- _Data block_
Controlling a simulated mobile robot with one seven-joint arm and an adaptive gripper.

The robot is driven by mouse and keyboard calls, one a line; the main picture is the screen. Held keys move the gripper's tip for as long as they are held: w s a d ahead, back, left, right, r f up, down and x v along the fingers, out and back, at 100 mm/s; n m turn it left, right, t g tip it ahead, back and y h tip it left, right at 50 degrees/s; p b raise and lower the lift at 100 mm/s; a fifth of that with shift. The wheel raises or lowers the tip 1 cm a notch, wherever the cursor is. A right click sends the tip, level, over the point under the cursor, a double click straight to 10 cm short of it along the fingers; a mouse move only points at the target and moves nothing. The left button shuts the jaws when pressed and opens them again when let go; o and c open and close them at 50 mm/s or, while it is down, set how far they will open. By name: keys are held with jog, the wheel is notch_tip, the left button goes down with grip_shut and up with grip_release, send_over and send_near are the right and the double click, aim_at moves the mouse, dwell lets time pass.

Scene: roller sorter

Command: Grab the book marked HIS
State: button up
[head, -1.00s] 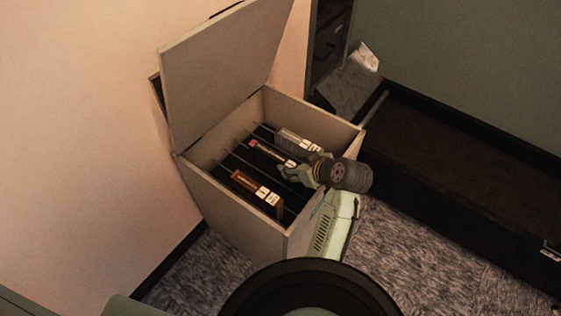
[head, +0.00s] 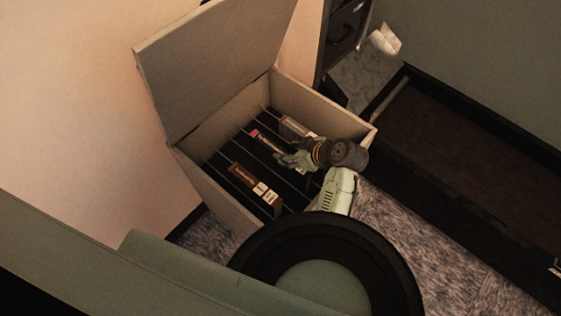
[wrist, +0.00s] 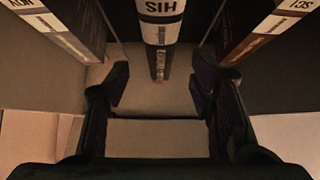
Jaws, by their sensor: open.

- _Task requirements_
Take the lines from the one containing "[head, -1.00s]" through the final line of the listing above and print them exactly, including both ends but no pictures.

- _Task result_
[head, -1.00s] 
[head, +0.00s] 
[wrist, +0.00s] 
Jaws, by their sensor: open.

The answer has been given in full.